**Brief**: Transcribe only part of the material below: the lines from the one containing "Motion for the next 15" through the one containing "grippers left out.", inclusive, exactly as written.

**Supplied material**:
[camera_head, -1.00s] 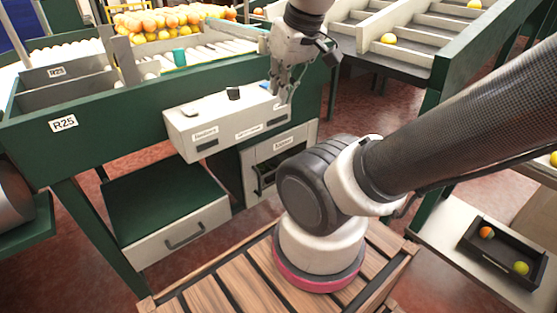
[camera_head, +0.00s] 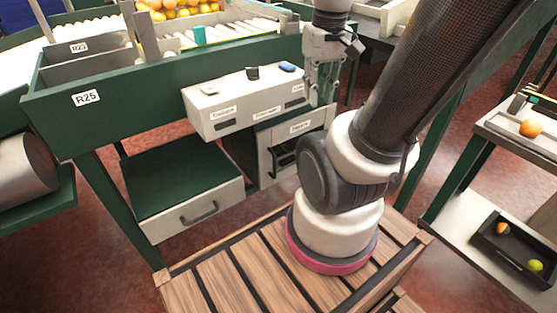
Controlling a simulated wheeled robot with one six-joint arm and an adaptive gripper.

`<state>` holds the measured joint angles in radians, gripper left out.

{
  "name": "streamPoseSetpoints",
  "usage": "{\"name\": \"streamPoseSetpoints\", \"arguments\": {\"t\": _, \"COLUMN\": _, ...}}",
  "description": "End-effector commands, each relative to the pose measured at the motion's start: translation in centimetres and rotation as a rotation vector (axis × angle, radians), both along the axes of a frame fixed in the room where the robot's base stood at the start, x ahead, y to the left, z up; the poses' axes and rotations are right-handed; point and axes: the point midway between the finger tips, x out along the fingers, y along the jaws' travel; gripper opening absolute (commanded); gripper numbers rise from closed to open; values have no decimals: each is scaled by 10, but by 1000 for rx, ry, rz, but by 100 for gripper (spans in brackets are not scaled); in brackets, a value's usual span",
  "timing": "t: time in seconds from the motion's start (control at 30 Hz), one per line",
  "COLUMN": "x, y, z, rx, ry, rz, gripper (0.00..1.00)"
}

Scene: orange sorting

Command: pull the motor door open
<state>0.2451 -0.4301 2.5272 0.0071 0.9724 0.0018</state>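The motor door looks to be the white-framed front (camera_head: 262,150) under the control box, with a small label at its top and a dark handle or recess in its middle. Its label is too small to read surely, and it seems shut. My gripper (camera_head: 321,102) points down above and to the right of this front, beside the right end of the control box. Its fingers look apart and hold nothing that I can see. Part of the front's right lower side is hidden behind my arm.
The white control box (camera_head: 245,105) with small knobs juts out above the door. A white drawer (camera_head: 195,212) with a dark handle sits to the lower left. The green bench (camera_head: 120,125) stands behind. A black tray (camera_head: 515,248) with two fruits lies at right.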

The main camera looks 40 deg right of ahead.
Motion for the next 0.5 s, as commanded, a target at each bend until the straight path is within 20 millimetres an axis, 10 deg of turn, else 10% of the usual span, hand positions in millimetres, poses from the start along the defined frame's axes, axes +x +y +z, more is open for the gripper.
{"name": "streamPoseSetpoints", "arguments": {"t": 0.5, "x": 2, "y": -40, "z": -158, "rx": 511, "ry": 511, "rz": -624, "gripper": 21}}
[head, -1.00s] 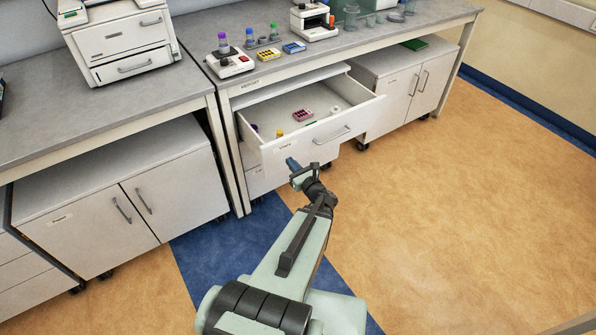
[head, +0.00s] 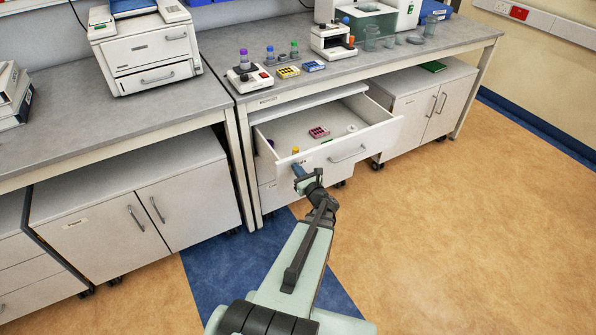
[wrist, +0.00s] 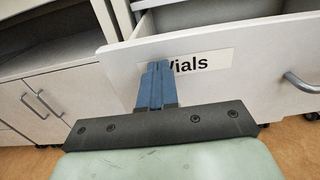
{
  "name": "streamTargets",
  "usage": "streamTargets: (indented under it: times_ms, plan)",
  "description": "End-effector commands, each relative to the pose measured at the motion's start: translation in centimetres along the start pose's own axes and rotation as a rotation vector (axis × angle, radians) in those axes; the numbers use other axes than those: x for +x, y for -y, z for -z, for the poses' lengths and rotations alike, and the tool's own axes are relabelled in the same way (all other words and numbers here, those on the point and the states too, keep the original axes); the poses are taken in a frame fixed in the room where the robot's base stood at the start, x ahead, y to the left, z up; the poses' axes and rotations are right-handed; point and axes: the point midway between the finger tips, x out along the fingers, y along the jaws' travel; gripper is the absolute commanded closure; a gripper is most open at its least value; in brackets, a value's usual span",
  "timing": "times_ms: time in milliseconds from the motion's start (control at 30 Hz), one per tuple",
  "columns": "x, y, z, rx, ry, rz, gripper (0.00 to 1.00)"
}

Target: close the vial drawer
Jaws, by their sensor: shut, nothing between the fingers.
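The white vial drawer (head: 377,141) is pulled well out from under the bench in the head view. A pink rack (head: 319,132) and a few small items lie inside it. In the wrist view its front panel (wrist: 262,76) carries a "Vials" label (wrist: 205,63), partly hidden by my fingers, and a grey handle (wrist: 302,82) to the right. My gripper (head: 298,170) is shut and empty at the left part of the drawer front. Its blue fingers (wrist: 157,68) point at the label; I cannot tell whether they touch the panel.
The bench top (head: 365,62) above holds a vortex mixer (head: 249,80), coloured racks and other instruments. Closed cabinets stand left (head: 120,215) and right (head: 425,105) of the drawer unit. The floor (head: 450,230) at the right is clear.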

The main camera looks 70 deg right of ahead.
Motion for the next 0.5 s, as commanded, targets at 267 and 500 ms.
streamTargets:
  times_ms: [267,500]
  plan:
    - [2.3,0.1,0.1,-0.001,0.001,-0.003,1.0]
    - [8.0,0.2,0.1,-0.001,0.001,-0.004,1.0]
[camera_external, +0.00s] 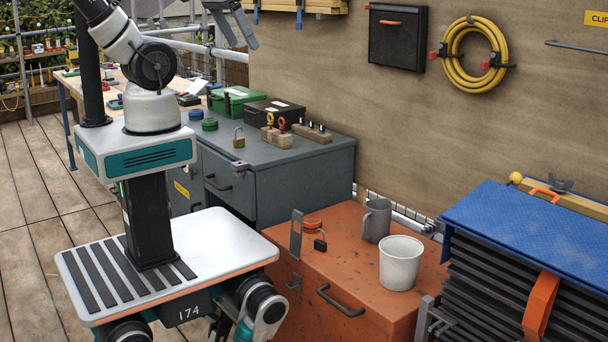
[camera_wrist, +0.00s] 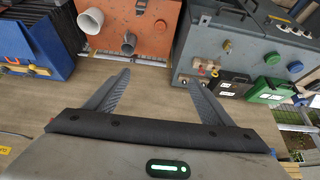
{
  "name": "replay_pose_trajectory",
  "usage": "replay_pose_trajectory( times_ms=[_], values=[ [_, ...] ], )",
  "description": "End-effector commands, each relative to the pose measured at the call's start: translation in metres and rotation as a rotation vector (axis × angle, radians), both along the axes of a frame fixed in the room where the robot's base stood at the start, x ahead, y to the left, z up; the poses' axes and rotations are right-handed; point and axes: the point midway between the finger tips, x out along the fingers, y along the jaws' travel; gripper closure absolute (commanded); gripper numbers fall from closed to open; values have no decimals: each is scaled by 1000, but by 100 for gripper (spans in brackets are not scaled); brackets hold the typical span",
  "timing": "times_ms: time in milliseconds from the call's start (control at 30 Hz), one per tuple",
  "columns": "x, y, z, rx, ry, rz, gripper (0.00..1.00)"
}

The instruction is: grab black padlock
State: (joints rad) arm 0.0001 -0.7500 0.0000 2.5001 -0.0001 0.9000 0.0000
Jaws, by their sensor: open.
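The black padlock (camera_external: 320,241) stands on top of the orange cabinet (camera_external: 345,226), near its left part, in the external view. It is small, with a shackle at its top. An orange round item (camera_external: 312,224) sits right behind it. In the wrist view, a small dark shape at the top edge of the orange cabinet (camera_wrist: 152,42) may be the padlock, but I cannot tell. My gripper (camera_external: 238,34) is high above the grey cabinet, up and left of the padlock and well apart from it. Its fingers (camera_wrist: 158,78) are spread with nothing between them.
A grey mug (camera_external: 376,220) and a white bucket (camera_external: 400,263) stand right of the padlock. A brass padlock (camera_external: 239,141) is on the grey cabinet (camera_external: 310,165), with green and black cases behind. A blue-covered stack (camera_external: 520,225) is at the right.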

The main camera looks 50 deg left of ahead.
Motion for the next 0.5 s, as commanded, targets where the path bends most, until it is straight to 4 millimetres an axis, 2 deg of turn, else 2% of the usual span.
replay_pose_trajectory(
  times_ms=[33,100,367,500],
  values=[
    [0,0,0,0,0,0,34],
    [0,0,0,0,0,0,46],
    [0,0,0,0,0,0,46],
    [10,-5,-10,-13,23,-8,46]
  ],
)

* * *

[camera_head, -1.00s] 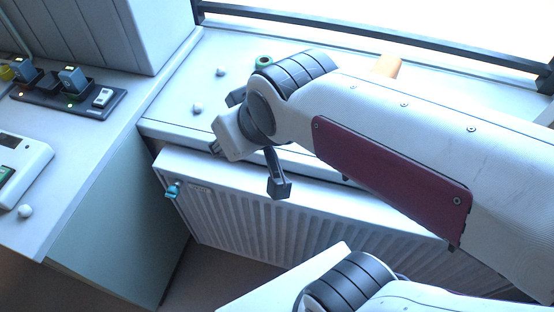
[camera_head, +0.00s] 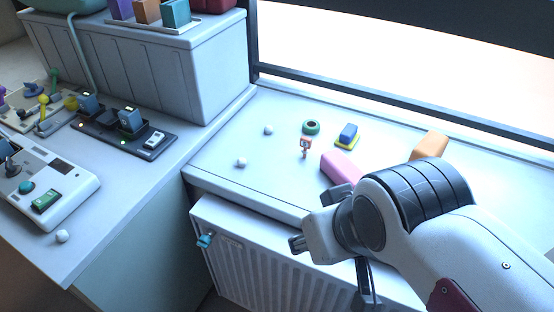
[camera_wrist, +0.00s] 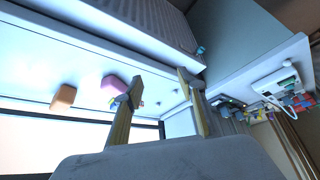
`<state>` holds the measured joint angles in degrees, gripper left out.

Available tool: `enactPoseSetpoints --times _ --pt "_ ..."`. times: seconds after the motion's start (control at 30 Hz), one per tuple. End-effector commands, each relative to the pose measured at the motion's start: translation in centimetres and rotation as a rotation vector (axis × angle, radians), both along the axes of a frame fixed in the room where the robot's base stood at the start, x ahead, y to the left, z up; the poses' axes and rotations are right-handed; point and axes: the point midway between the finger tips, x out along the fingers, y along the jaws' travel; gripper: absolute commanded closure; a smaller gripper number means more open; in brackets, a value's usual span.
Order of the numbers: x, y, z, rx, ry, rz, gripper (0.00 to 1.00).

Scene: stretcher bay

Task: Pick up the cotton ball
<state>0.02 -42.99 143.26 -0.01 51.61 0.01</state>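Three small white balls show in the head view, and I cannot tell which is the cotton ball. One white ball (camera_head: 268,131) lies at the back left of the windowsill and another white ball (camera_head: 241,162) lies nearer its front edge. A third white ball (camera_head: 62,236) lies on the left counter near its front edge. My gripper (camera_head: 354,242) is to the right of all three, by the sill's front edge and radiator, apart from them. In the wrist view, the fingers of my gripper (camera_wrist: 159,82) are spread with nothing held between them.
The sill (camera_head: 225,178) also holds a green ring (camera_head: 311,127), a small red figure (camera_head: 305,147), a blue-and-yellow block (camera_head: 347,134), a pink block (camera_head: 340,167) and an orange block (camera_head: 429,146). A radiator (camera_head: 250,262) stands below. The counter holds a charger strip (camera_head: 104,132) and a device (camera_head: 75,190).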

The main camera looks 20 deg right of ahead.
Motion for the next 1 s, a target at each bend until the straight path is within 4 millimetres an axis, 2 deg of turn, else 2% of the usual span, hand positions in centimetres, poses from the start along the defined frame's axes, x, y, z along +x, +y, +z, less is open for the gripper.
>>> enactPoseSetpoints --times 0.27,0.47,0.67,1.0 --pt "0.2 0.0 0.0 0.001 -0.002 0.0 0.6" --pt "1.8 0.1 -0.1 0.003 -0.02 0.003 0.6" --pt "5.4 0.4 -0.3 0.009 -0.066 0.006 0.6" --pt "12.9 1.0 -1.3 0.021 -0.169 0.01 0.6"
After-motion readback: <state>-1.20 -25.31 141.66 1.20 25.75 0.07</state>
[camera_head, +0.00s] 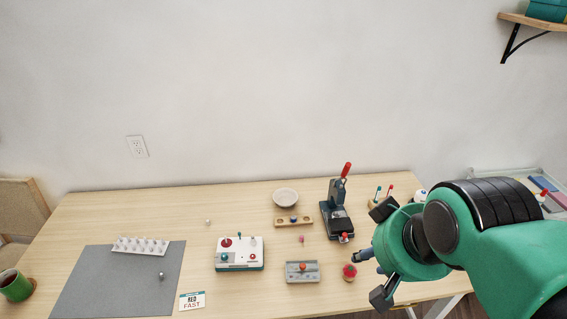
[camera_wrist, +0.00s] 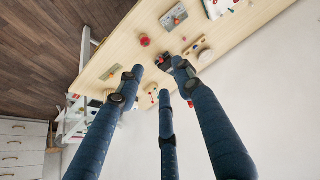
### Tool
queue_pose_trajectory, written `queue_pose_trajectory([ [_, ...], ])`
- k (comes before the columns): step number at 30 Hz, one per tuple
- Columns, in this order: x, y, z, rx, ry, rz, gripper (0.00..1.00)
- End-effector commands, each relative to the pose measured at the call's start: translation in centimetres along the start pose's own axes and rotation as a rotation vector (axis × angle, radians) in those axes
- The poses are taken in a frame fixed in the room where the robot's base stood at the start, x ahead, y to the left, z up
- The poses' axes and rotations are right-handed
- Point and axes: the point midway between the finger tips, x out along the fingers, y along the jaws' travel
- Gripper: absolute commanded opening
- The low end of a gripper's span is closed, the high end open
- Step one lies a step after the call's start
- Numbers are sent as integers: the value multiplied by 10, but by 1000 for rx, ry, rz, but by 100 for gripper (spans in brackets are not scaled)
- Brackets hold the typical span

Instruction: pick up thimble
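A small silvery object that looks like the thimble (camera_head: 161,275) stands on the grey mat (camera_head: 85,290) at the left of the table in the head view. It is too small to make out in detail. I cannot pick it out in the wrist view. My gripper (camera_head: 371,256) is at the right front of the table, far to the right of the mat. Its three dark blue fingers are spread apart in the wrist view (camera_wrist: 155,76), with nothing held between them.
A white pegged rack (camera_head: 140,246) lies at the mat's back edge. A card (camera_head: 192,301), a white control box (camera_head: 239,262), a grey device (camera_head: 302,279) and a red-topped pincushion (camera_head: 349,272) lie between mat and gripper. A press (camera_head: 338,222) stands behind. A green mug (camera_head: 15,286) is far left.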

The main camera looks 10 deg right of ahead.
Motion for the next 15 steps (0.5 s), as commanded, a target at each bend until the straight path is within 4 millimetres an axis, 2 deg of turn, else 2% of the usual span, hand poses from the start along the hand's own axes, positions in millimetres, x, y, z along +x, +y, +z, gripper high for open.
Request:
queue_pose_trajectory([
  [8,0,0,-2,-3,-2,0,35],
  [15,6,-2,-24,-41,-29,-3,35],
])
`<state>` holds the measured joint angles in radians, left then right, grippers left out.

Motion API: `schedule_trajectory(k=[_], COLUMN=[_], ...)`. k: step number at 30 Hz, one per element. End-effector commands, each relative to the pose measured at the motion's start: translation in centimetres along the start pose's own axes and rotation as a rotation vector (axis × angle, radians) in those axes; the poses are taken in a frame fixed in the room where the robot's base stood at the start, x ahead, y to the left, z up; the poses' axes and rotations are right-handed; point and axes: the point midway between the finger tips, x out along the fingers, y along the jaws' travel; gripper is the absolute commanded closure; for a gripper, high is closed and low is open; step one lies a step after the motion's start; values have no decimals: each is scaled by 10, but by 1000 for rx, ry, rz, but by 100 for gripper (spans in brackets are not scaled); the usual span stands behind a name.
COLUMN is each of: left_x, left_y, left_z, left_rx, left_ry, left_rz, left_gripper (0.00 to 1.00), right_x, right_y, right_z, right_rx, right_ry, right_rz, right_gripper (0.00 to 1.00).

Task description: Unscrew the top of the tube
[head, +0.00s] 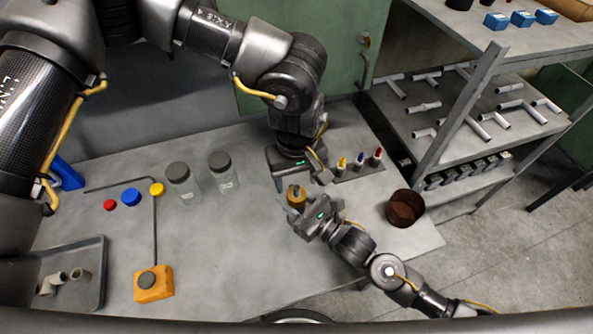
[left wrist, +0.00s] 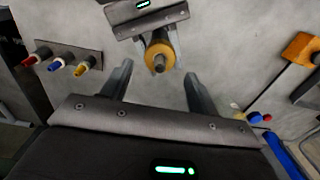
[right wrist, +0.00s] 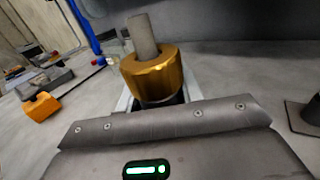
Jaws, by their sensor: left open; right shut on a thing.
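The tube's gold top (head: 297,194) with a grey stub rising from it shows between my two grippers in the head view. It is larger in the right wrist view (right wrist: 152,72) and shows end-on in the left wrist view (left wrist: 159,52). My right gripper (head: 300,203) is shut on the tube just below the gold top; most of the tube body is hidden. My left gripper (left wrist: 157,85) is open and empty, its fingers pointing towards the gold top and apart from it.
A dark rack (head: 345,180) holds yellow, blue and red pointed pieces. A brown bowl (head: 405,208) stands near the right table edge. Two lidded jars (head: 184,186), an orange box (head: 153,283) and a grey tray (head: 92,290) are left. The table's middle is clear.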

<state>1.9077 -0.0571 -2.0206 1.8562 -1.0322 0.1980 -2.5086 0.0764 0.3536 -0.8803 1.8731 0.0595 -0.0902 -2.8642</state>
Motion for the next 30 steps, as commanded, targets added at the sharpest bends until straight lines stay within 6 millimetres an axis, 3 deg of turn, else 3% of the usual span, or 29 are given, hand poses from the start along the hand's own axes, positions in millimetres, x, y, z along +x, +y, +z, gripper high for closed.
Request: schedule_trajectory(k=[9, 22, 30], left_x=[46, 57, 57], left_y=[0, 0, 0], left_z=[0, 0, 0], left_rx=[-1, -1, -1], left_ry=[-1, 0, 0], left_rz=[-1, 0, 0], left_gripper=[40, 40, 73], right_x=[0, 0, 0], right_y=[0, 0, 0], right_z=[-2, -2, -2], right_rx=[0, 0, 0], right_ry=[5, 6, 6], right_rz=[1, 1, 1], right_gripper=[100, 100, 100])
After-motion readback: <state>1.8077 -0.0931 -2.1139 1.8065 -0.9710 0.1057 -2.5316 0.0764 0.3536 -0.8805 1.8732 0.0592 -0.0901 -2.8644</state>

---

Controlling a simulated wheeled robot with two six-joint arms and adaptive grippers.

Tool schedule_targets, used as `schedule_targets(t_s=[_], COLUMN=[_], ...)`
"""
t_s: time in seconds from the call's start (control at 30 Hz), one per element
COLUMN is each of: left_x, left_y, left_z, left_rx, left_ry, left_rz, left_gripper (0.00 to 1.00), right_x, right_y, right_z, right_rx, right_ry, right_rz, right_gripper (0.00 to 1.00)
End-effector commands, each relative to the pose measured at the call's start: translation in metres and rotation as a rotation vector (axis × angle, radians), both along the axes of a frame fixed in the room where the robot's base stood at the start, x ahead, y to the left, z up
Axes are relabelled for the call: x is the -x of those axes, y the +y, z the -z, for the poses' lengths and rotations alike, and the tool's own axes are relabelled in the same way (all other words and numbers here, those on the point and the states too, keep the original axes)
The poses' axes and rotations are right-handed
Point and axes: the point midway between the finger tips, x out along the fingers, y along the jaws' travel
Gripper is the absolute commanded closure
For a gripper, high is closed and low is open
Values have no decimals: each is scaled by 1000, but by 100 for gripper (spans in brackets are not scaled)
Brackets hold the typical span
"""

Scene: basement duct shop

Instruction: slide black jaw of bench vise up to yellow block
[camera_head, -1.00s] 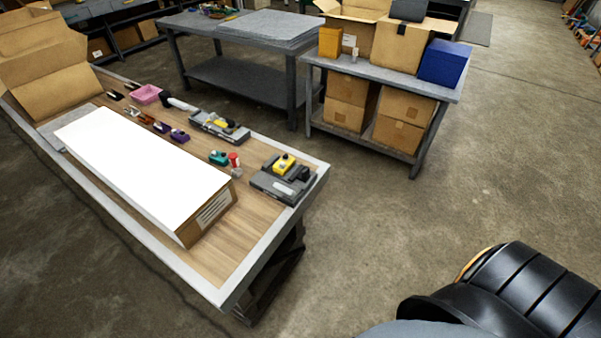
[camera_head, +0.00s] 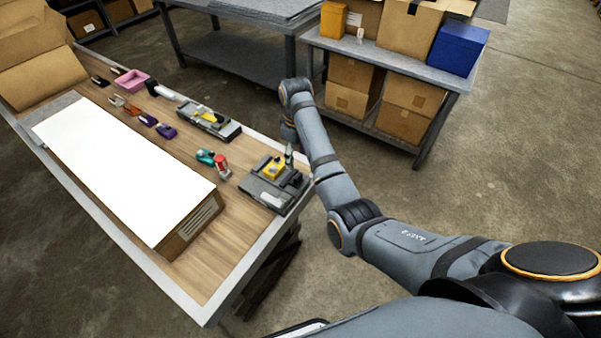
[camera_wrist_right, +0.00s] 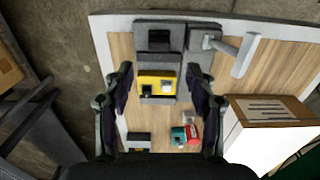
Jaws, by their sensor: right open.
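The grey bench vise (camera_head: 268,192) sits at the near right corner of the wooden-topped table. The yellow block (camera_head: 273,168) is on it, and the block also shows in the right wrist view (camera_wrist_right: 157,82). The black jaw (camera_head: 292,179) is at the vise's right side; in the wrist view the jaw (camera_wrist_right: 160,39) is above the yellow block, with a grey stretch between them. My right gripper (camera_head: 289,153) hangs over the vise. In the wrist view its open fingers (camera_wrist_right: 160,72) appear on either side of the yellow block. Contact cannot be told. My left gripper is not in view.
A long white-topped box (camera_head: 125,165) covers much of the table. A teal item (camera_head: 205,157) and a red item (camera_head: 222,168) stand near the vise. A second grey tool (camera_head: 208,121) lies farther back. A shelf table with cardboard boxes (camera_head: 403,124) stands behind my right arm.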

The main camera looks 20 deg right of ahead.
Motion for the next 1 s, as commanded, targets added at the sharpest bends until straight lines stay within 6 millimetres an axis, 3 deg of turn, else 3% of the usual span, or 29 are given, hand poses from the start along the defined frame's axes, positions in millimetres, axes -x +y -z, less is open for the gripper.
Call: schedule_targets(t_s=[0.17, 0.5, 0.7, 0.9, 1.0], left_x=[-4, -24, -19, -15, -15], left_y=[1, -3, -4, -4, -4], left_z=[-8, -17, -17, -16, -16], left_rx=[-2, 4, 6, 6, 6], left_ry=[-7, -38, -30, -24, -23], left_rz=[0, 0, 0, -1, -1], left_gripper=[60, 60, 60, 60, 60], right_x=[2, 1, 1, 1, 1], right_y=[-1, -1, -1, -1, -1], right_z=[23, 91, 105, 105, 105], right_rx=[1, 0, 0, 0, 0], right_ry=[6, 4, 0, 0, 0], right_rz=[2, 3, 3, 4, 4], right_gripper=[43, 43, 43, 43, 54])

**Output of the task**:
Motion for the next 15 steps (0.5 s), as commanded, a target at each bend until the straight path is within 4 millimetres an axis, 2 deg of turn, else 2% of the usual span, hand poses from the start along the hand's own axes, positions in millimetres, x, y, z along +x, +y, +z, gripper high for open.
Request:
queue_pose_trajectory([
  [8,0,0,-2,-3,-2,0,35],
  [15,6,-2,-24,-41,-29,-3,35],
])
`<state>` holds the measured joint angles in radians, left then right, grippers left out.

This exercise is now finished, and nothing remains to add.